## PROBLEM REQUIREMENTS
Collect each line of the records containing the string "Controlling".

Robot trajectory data

○ ○ ○ ○

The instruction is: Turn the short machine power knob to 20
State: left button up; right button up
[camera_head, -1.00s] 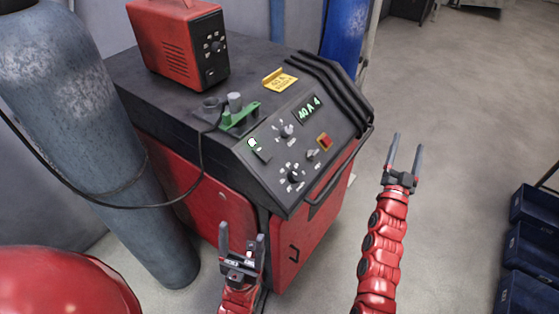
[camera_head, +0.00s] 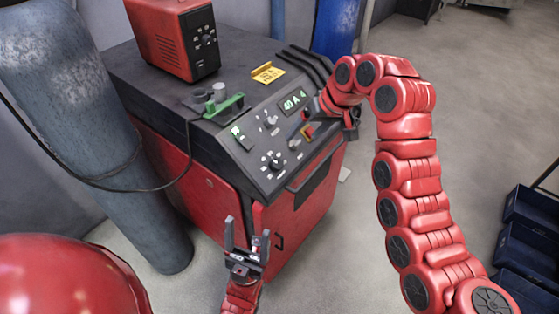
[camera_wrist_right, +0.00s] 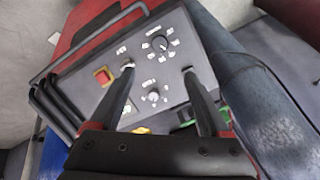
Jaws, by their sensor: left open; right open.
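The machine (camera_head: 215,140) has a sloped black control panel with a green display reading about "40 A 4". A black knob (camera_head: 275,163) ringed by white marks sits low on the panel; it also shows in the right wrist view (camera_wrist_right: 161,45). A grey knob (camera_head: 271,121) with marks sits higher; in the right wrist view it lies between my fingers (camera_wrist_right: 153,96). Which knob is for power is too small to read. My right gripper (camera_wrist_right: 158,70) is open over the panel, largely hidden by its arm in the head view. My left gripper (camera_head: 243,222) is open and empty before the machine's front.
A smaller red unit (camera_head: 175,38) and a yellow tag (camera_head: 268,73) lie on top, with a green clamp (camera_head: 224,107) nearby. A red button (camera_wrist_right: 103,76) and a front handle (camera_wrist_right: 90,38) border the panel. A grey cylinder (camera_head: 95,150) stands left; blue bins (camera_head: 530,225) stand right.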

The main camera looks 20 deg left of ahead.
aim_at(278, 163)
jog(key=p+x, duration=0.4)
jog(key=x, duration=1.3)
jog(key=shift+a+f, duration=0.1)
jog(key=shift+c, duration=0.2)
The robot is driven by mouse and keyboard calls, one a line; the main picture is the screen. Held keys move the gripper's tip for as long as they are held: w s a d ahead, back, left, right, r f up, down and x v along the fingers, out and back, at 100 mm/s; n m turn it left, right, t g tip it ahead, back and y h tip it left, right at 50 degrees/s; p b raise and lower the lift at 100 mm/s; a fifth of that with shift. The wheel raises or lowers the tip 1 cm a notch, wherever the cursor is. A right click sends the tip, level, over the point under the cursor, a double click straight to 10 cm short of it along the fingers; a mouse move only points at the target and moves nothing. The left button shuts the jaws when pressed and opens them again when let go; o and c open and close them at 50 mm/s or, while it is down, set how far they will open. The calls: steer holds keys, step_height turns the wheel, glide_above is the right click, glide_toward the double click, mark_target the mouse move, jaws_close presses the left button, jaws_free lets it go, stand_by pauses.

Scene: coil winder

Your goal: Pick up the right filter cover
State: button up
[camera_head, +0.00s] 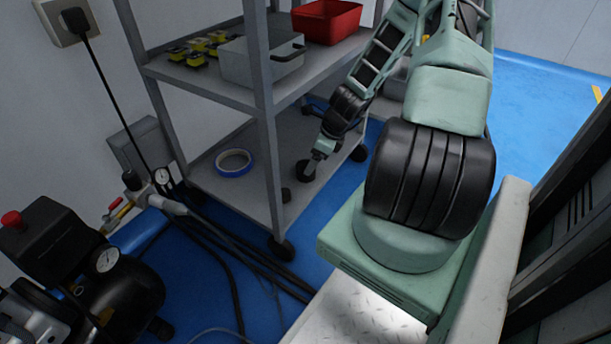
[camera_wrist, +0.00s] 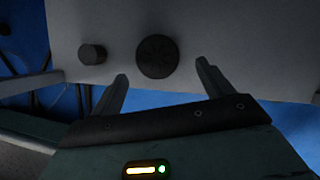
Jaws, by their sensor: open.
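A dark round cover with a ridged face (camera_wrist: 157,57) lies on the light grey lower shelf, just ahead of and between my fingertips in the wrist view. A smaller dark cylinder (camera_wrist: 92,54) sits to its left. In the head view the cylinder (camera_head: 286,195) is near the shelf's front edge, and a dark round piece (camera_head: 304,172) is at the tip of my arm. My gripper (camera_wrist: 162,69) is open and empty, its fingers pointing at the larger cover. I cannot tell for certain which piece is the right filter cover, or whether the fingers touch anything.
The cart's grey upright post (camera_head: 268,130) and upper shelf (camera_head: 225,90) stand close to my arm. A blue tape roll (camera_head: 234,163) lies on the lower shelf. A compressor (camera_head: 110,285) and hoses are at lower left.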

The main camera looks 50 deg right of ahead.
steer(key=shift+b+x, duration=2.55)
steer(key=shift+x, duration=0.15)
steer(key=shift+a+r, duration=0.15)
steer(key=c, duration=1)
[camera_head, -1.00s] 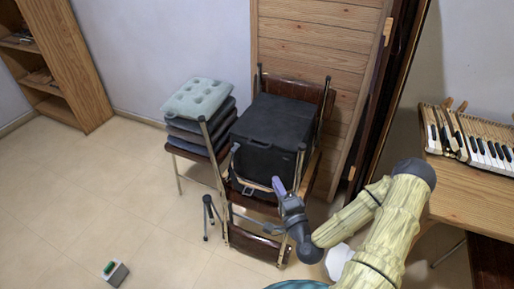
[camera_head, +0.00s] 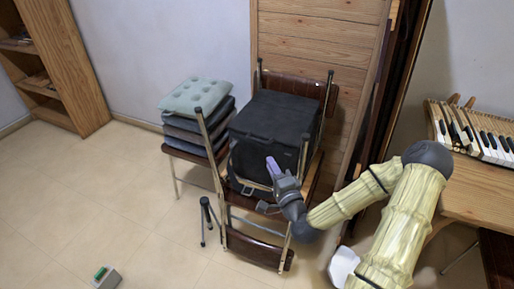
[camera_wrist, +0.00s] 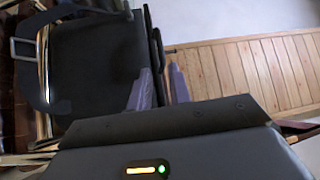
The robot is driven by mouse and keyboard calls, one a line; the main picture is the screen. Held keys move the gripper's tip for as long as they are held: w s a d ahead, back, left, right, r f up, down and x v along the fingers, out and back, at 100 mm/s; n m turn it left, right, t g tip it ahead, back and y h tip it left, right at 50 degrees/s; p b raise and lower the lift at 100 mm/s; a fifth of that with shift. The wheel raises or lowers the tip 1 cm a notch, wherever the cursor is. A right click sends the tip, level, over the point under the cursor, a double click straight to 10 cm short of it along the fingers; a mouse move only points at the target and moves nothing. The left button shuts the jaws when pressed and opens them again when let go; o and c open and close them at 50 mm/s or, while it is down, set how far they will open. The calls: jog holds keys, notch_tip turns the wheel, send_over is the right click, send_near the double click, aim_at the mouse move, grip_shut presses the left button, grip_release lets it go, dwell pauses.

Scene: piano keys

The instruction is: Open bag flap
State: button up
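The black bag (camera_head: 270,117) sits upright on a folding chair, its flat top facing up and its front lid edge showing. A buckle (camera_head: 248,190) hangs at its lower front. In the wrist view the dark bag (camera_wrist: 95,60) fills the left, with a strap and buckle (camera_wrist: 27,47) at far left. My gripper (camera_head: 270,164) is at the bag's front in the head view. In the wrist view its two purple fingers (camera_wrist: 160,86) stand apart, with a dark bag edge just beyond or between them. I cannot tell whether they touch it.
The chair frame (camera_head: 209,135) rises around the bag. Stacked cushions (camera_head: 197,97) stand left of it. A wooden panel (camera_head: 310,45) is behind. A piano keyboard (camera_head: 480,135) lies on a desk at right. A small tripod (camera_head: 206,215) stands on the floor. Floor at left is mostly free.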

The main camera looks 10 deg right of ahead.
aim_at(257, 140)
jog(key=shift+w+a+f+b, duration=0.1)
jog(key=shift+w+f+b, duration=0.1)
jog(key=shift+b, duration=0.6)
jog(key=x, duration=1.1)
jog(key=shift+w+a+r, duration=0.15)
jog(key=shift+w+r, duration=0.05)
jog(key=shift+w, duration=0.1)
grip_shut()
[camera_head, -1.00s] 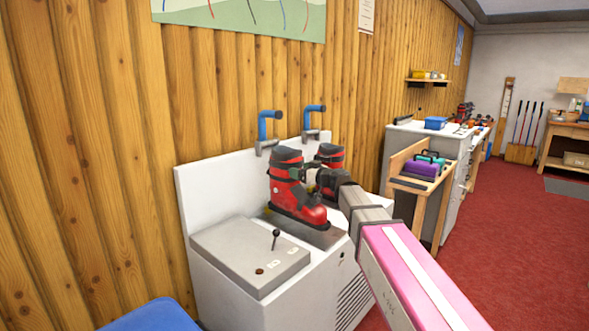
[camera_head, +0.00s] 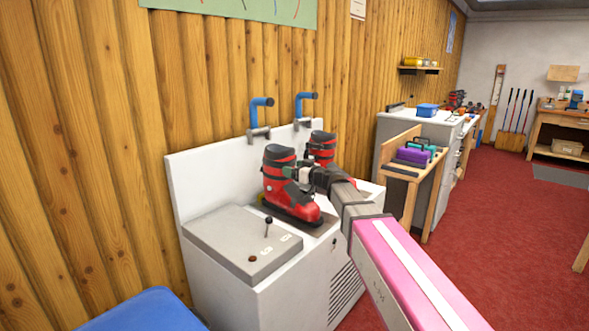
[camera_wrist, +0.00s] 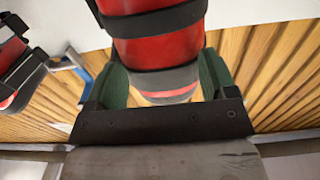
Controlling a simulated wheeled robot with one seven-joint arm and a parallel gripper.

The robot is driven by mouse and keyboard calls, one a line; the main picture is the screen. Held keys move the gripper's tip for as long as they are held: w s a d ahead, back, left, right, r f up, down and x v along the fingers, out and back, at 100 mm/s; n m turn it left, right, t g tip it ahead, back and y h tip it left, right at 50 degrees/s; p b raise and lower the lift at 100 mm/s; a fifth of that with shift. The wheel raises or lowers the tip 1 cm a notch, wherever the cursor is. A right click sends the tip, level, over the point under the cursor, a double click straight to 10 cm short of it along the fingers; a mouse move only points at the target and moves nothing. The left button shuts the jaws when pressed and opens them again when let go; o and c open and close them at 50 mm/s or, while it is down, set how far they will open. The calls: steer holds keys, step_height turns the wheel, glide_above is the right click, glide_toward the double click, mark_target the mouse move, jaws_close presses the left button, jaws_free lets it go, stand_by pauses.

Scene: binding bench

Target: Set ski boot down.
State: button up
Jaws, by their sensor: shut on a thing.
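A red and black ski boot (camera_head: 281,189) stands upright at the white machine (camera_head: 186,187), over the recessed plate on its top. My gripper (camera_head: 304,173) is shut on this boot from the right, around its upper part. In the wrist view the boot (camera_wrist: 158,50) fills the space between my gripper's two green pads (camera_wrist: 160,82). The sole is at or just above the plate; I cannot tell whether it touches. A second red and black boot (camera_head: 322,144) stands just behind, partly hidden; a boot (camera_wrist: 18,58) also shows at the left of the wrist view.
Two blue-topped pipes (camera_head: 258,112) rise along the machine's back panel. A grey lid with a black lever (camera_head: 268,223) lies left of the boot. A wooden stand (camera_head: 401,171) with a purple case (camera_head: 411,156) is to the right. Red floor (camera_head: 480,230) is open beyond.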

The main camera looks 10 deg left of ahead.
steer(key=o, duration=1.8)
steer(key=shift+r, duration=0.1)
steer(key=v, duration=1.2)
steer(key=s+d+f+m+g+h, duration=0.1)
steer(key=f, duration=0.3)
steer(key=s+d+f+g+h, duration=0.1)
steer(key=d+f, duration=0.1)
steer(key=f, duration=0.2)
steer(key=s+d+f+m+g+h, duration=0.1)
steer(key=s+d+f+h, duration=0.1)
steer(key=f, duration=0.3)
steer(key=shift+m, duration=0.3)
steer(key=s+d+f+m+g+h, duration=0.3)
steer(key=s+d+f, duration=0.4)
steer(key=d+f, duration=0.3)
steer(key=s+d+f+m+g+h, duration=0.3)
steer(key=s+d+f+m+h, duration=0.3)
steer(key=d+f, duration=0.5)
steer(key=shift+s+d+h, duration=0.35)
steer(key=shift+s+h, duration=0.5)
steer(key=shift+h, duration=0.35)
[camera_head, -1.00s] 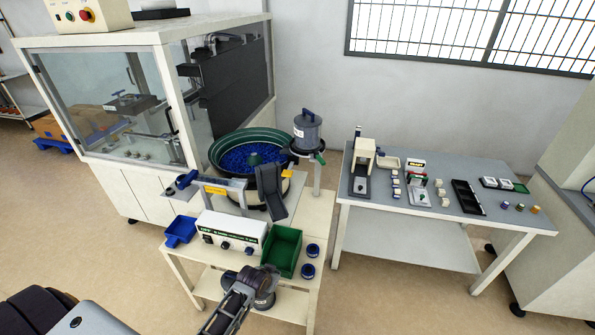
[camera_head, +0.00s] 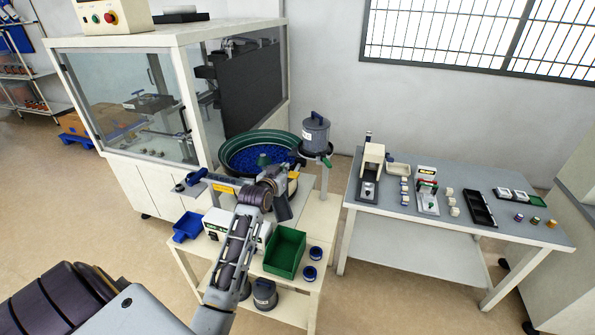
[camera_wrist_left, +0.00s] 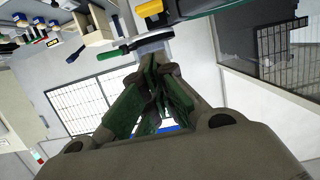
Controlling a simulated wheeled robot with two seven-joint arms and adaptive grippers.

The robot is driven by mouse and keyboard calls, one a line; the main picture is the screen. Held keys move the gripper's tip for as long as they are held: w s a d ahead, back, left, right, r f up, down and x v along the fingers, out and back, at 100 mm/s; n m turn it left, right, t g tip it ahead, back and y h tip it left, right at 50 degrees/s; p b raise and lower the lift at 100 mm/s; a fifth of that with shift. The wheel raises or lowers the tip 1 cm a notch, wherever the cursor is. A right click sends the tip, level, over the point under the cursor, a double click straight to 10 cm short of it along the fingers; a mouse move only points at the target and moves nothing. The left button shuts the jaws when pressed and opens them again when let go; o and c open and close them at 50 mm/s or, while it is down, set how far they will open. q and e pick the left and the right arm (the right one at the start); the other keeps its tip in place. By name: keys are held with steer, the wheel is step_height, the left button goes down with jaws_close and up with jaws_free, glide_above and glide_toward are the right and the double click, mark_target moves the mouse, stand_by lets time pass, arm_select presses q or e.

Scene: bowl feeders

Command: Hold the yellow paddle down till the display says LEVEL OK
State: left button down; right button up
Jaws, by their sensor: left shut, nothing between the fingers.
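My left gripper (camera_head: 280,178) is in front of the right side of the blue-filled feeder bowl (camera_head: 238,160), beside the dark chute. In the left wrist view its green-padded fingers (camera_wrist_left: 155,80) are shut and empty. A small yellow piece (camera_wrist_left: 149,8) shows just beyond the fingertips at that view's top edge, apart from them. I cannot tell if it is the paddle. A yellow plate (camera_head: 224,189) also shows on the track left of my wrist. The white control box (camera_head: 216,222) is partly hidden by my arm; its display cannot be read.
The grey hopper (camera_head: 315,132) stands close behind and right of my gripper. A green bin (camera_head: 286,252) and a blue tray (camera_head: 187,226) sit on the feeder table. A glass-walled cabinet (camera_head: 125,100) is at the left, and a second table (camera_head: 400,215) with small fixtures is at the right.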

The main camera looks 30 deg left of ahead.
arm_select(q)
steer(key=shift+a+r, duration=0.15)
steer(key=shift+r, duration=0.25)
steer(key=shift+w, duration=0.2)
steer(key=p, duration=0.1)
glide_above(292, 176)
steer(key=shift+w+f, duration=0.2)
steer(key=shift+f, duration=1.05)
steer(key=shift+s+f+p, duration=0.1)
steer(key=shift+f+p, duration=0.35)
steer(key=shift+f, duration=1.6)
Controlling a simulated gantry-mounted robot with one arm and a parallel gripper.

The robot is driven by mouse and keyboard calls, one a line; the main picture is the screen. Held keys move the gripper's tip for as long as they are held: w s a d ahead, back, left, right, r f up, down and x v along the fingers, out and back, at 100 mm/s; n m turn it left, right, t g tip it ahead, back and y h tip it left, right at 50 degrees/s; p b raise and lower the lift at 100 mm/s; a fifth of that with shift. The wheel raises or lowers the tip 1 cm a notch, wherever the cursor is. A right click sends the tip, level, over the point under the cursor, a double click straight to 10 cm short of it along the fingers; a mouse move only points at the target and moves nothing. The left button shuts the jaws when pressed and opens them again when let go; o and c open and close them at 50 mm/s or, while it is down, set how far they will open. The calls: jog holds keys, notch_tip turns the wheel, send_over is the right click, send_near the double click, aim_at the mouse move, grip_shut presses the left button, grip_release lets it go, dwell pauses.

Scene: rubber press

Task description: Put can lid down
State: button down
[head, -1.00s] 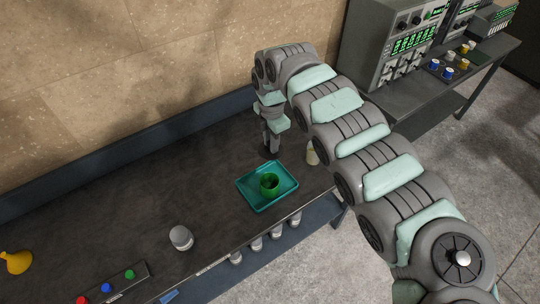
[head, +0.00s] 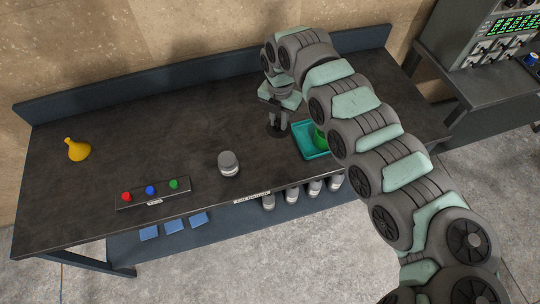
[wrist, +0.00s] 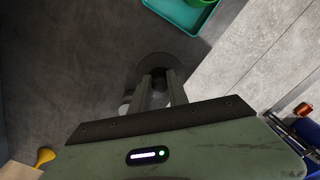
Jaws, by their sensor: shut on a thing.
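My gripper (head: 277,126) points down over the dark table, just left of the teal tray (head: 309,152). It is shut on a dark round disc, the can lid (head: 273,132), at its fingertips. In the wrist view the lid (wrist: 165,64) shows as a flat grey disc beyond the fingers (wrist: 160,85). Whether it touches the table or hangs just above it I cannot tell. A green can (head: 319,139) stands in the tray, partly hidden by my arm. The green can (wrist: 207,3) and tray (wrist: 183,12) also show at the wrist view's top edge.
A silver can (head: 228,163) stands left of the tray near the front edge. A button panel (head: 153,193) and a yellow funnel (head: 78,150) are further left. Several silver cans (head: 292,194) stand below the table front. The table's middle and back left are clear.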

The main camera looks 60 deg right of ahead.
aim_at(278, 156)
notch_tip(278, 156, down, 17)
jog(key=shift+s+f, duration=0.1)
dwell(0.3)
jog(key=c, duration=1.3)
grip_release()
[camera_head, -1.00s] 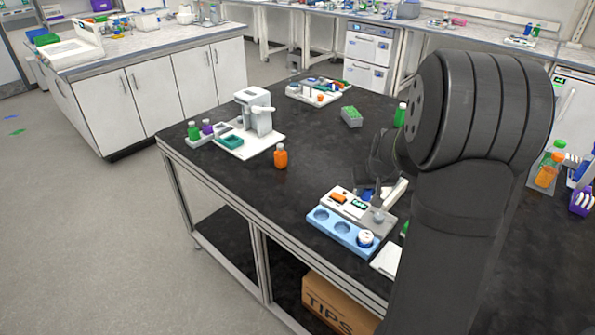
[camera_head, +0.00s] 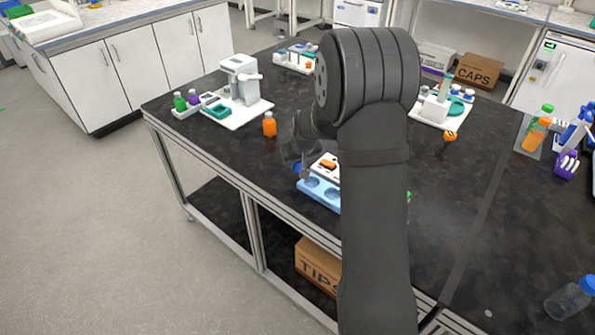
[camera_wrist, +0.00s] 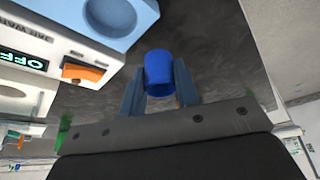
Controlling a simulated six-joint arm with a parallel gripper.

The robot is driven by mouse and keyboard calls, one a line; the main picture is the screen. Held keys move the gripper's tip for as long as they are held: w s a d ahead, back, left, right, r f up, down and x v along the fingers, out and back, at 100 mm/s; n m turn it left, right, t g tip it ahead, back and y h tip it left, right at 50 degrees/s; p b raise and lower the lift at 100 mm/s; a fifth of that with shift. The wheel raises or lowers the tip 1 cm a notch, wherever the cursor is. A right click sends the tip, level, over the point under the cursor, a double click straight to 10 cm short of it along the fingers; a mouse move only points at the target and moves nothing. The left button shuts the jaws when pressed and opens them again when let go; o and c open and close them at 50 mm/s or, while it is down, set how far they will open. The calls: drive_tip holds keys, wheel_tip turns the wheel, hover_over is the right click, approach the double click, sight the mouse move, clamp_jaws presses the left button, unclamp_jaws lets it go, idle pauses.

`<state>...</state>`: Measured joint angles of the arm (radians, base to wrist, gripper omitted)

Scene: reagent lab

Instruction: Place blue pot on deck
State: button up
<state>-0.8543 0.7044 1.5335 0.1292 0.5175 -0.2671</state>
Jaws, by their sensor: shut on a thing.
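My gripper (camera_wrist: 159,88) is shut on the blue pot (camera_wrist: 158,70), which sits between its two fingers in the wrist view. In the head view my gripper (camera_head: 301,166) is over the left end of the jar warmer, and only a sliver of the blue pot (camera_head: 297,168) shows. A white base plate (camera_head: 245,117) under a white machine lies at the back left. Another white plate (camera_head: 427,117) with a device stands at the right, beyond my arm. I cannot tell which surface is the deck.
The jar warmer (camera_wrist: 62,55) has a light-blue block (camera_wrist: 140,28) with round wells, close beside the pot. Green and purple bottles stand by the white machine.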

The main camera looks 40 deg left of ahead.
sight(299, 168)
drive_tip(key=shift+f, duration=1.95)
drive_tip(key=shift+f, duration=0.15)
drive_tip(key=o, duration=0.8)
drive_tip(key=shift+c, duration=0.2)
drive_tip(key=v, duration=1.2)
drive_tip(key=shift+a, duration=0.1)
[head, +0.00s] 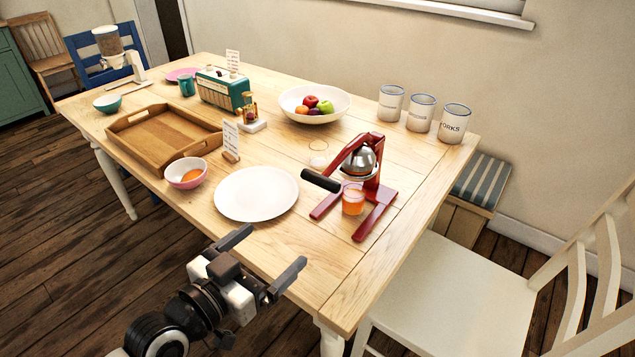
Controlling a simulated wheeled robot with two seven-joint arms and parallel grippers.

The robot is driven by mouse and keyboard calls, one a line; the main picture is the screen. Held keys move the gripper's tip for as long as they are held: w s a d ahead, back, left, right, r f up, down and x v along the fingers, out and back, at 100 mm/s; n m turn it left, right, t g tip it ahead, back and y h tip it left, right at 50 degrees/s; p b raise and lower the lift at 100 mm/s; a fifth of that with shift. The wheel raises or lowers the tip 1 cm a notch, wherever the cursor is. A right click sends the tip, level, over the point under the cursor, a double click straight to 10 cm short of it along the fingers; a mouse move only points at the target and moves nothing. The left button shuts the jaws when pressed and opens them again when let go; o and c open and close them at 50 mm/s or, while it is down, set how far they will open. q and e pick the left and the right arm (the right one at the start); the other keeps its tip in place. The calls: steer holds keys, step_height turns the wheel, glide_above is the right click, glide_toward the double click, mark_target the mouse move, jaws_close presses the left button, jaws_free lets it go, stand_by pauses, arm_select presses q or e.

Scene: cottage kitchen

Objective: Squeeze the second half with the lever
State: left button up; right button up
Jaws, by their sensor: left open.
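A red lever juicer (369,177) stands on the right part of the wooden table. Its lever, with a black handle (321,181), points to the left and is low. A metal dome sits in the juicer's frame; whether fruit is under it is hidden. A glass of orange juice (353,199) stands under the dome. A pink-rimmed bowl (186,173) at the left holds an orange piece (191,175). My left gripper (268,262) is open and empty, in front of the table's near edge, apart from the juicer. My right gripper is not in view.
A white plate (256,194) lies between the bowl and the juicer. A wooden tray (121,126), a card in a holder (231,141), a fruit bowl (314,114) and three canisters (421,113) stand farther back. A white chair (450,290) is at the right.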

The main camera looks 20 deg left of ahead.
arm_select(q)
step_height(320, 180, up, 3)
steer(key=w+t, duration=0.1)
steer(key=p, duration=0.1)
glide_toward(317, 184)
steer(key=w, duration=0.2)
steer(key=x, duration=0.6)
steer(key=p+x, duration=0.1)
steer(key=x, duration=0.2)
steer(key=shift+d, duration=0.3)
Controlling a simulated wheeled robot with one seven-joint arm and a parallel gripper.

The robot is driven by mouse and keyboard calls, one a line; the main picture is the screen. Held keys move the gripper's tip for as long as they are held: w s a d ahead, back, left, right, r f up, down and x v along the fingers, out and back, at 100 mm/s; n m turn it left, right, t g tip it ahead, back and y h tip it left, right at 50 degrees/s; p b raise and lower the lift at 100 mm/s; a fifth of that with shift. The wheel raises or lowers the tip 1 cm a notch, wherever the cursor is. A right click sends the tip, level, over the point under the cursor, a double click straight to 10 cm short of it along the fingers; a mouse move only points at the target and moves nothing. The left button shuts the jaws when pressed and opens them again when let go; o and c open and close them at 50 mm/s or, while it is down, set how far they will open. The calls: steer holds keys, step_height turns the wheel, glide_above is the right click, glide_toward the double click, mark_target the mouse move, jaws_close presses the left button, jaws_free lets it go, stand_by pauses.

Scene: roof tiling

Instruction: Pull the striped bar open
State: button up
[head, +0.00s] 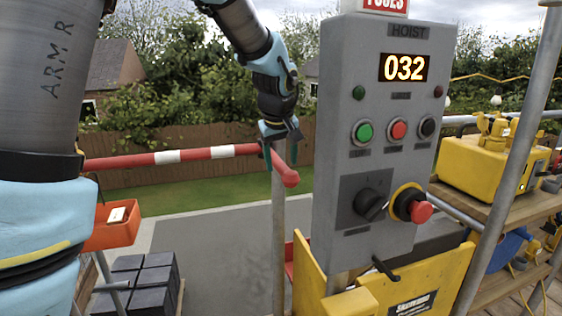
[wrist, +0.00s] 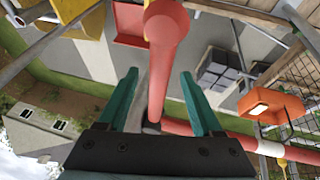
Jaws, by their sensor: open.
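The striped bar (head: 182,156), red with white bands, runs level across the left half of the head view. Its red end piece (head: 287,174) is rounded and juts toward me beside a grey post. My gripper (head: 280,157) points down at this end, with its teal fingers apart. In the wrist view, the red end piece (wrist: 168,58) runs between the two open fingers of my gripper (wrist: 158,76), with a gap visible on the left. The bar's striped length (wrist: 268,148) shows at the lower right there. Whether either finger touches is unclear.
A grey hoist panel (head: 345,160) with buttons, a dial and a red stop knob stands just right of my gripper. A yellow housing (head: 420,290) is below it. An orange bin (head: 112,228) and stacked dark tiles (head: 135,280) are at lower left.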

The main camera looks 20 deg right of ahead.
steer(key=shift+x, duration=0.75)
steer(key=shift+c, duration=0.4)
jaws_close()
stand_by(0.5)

○ ○ ○ ○

## ANSWER TO THE EXERCISE
Controlling a simulated wheeled robot with one seven-joint arm and a parallel gripper.
Controlling a simulated wheeled robot with two seven-joint arms and adaptive grippers.
Controlling a simulated gantry-mounted robot with one arm and a parallel gripper.
Controlling a simulated six-joint arm with a parallel gripper.
Controlling a simulated wheeled robot with two seven-joint arms and parallel grippers.
Controlling a simulated wheeled robot with one seven-joint arm and a parallel gripper.

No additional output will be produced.